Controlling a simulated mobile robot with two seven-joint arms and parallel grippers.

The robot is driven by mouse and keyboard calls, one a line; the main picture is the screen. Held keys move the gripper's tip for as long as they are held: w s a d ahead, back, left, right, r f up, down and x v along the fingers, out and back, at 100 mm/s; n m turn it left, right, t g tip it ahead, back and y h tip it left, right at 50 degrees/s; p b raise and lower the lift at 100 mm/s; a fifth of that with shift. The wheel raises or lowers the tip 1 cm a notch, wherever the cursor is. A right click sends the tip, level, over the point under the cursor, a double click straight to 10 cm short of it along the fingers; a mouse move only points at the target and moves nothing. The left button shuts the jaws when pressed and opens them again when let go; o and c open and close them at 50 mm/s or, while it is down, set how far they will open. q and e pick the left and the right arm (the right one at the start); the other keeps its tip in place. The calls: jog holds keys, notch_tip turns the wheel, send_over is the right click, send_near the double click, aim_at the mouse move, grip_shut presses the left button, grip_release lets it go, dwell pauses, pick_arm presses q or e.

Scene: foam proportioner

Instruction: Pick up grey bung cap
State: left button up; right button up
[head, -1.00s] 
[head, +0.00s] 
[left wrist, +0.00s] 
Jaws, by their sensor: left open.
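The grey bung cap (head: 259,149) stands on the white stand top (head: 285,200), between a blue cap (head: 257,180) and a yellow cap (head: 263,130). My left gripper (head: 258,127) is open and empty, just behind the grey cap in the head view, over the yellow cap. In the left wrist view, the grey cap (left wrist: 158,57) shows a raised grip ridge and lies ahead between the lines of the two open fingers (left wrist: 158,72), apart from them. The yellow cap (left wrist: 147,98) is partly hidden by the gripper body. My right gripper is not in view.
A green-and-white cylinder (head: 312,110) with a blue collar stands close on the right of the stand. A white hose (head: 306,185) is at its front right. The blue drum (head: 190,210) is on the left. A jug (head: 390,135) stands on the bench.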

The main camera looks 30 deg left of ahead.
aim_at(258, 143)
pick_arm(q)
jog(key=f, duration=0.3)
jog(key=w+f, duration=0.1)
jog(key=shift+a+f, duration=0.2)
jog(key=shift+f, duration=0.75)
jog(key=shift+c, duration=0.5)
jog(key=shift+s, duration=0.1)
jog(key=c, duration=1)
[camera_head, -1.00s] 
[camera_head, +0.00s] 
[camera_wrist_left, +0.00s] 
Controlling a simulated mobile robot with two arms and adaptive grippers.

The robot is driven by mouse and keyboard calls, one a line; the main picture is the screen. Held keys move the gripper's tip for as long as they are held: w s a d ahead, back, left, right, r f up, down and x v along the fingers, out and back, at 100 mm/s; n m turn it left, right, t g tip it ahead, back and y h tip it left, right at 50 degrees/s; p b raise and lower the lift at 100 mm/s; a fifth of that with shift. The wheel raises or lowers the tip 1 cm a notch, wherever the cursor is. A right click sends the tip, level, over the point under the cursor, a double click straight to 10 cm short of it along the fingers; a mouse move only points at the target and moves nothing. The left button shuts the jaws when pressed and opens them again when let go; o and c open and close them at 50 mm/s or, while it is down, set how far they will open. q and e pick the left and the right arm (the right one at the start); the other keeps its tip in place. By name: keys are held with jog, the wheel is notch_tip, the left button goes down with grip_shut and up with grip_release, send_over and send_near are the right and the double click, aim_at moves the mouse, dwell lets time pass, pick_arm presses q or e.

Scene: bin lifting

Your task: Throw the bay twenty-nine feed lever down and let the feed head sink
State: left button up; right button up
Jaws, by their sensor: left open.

• [Short problem] Quote nothing but the lines that run from the line containing "Instruction: Pick up grey bung cap" through the line containing "[left wrist, +0.00s]", keeping both of them word for word.

• [Solution for this task]
Instruction: Pick up grey bung cap
State: left button up; right button up
[head, -1.00s] 
[head, +0.00s] 
[left wrist, +0.00s] 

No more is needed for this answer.